Kenny’s suspicion that others wanted his studly cooking self out persisted to the end, when his exceedingly busy lamb dish landed him in the bottom two, but the tapes tell a different story. Much as the show had us believing that personal grudges would play a factor—and maybe Angelo’s voice was amplified just a bit—there was a lot of consensus in both Group A and Group B over the best and worst dishes, and the judges seemed entirely on board with their conclusions. For all their talk about doing whatever it takes to win—like, say, not bringing up the cartilage in Amanda’s chicken dish—the chefs ultimately respected the meritocracy and came to a just verdict together. D.C. at its best.
• Many thanks to Michaelangelo Matos for stepping in for me last week and doing excellent work.
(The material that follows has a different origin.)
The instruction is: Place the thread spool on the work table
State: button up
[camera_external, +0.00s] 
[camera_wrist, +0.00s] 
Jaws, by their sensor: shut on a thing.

And thanks in advance to Emily Withrow, your Top Chef Masters S2 blogger, for taking over next week, when I’ll be off hosting a screening of Lost Highway at Music Box in Chicago. (Details on that here.)
• Still hating the winner of the Quickfire challenge being treated like a cliffhanger. Get on with it already!
• As a rule, I’m always deeply embarrassed by having to order menu items with silly names. Thus I haven’t known the splendor of IHOP’s Rooty Tooty Fresh ‘N Fruity breakfast. And I would have to pass on Todd English’s “cock and balls soup.”
• Tamesha on Amanda: “I could probably strangle her in a heartbeat.”
• A sign that Angelo might be overly precious about his food: He instructs the waiter, “Be careful, it’s like a baby.”